Regional Differences in Crypto Adoption
Despite the growing adoption of cryptocurrency, the uptake of digital currencies remains uneven across Europe. Leading markets like the UK, Germany, and France have seen significant increases in crypto transactions. In fact, the UK recorded over USD 200 billion in on-chain crypto transactions from July 2023 to June 2024, according to Chainanalysis. However, other regions, particularly in Southern and Eastern Europe, have been slower to embrace cryptocurrencies, influenced by varying levels of consumer demand and differing regulatory landscapes. To succeed in these diverse markets, payment providers must tailor their strategies to local conditions, focusing on consumer education and navigating regional regulatory challenges to promote broader adoption.
Looking Ahead: A Digital-First Payment Future for Europe
The digital payment ecosystem in Europe is rapidly evolving, with a clear shift towards online and in-store digital payment solutions, the rise of emerging payment methods like Pay by Bank and stablecoins, and an overall move towards cashless transactions.

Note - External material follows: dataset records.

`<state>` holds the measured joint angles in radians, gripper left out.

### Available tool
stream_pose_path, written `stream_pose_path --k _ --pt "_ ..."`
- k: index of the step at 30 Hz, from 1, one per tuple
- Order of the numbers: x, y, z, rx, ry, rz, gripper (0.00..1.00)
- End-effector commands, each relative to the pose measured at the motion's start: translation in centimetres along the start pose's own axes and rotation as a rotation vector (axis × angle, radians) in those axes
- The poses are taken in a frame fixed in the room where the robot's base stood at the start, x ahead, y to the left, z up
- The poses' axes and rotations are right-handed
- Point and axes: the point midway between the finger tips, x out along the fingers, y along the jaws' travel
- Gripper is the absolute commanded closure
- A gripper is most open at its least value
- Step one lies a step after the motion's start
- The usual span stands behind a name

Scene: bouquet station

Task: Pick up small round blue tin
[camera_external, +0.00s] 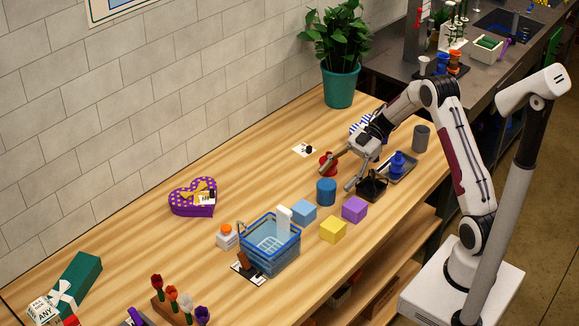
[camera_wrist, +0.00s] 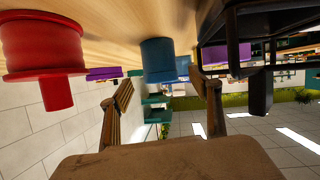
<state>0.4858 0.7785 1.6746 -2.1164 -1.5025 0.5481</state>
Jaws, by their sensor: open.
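The small round blue tin (camera_external: 326,192) stands upright on the wooden table, left of the black holder and behind the coloured cubes. My gripper (camera_external: 336,180) is open, tilted low over the table, its two fingers apart and pointing toward the tin. In the wrist view, which looks upside down, the blue tin (camera_wrist: 158,58) appears beyond and between the two wooden-looking fingers (camera_wrist: 161,82). Nothing is held between them. I cannot tell the exact gap between fingertips and tin.
A red knobbed object (camera_external: 328,160) is close behind one finger. A black holder (camera_external: 372,190) is by the other finger. Light blue (camera_external: 303,211), purple (camera_external: 354,209) and yellow (camera_external: 333,230) cubes stand in front, beside a blue basket (camera_external: 286,257). The table toward the heart box (camera_external: 188,209) is clear.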

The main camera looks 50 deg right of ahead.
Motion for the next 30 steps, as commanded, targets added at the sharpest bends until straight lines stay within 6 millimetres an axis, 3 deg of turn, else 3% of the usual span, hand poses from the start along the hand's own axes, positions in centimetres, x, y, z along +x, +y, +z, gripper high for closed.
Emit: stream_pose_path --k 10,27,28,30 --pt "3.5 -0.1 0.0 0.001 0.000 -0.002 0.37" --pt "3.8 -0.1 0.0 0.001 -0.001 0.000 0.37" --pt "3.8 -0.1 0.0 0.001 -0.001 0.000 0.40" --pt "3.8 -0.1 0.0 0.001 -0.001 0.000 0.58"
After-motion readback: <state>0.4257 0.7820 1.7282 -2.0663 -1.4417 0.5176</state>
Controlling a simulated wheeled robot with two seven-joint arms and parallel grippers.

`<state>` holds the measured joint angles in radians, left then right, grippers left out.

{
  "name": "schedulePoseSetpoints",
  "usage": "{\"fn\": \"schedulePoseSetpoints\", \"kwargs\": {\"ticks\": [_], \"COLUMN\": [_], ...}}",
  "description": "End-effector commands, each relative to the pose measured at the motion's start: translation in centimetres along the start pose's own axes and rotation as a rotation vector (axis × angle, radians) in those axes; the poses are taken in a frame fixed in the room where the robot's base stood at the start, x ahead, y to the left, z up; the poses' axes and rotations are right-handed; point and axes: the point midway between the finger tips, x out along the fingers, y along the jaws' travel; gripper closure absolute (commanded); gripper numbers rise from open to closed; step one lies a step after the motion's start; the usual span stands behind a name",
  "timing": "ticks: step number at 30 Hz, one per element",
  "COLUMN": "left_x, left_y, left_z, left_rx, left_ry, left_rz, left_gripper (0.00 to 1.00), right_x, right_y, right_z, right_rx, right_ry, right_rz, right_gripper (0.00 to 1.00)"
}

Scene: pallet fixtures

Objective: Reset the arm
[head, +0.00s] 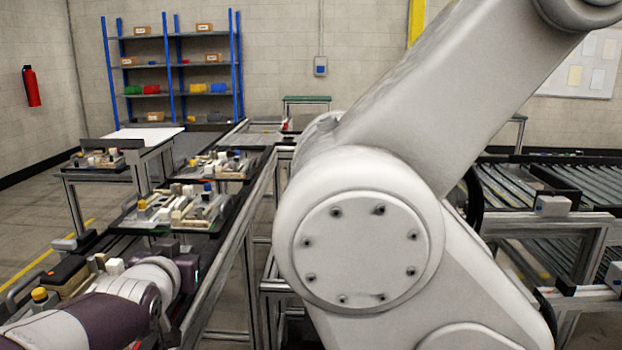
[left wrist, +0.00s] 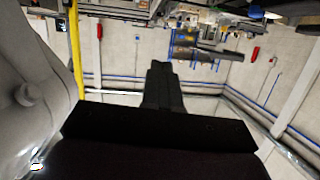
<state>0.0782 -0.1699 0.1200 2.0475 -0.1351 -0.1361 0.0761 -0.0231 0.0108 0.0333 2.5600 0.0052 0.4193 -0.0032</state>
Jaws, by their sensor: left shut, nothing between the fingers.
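My left arm comes in at the lower left of the head view, white with dark bands. Its dark gripper (head: 187,268) is beside the conveyor line, near the closest pallet fixture; its fingertips are hard to make out there. In the left wrist view the left gripper (left wrist: 160,66) shows as two dark fingers closed together with nothing between them. A large white link of my own arm fills the middle and right of the head view and hides much behind it. My right gripper is not in view.
Pallet fixtures (head: 178,210) with small white, yellow and blue parts stand along the line on the left. Behind are a white-topped table (head: 146,133) and blue-post shelving (head: 172,90). Roller conveyors (head: 505,186) stand at right. Open floor (head: 30,215) lies at far left.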

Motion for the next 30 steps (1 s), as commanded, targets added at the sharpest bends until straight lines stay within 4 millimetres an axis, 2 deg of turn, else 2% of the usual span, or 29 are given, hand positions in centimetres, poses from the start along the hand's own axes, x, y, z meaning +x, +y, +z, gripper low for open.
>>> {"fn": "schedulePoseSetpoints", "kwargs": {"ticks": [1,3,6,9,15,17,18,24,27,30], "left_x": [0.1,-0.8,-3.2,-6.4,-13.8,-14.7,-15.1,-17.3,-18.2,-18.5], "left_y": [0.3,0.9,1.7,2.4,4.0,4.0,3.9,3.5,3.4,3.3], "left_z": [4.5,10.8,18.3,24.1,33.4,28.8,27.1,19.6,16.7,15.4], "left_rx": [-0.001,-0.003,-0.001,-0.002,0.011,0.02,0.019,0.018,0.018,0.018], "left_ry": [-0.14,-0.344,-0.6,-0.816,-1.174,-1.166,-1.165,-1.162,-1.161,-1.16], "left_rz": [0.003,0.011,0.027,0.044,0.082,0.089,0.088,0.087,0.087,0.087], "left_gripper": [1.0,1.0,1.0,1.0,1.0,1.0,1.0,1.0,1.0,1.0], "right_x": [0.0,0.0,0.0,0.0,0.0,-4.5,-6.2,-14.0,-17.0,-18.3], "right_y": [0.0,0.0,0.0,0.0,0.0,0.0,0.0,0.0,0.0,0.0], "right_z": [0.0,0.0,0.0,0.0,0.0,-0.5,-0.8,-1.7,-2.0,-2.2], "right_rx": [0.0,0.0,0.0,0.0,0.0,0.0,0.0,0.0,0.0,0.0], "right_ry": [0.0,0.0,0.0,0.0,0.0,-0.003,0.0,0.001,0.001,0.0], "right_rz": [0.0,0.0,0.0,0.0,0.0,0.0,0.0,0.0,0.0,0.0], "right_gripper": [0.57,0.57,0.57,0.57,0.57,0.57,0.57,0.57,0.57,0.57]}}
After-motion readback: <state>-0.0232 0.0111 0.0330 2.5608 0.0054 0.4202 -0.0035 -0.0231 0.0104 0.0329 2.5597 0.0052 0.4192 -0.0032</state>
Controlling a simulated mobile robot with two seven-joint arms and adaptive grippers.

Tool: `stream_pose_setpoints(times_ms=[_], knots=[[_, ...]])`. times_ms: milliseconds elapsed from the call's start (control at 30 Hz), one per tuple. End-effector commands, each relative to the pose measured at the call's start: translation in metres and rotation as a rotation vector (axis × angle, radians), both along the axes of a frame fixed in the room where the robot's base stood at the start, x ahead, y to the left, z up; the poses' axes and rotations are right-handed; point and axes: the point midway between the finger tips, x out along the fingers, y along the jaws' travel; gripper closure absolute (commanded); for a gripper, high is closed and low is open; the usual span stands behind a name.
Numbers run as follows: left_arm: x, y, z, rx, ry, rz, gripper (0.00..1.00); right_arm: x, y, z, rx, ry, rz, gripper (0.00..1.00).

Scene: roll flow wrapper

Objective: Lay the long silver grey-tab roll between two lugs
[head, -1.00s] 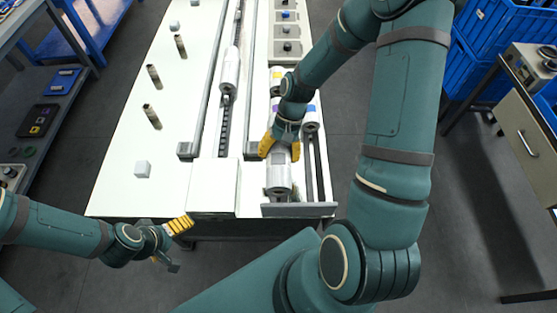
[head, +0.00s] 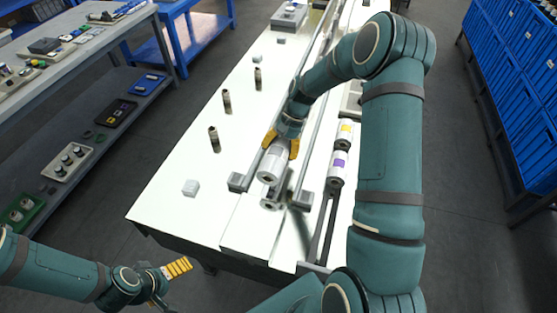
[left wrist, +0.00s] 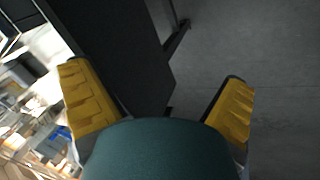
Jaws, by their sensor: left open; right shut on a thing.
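My right gripper (head: 282,146) is shut on a silver roll (head: 274,164) and holds it above the conveyor channel, between the two long rails. The roll's near end faces me; its tab colour cannot be made out. A second silver cylindrical end (head: 271,203) shows just below it, low in the channel. The lugs under the held roll are hidden by the roll and my right arm. My left gripper (head: 168,280) is off the table's near left side, empty. In the left wrist view its yellow fingers (left wrist: 160,105) are wide apart over the floor.
Rolls with a yellow tab (head: 345,130) and a purple tab (head: 338,168) lie in the rack right of the channel. Several dark upright posts (head: 227,101) and a white block (head: 190,187) stand on the table's left. Grey rail-end blocks (head: 239,182) flank the channel.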

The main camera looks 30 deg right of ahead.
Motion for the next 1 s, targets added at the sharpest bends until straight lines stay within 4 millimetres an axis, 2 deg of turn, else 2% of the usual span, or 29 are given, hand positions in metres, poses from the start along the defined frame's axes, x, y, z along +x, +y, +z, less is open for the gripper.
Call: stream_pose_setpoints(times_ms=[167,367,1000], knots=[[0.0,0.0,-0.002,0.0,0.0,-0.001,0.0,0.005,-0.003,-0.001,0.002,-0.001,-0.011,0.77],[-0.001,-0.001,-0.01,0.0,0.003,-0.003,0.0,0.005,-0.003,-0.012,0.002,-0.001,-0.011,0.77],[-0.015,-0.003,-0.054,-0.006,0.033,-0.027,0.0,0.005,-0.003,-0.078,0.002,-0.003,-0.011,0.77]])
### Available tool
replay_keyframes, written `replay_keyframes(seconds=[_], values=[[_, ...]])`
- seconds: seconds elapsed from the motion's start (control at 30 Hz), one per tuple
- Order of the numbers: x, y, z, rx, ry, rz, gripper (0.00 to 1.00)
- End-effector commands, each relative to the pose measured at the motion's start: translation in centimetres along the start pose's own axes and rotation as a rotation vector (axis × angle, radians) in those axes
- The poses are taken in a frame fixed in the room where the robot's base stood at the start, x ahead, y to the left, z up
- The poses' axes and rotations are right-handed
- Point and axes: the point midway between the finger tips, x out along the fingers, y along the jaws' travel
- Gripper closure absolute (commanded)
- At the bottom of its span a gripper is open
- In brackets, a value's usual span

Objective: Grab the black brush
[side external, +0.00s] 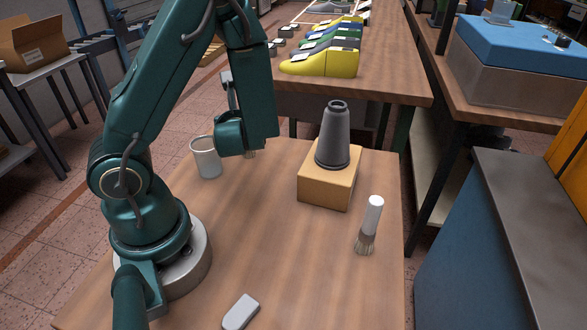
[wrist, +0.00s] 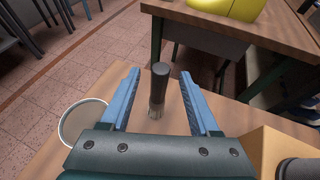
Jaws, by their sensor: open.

As consumers continue to gravitate towards digital wallets, Pay by Bank, and stablecoins, the demand for secure and seamless payment options is only expected to grow.
To keep pace with these changes, payment providers in Europe must continue to innovate, focusing on emerging technologies, addressing regional differences in adoption rates, and fostering greater consumer trust. The future of digital payments in Europe is firmly rooted in a cashless, digital-first ecosystem, reshaping the way consumers and businesses interact in an increasingly connected digital economy.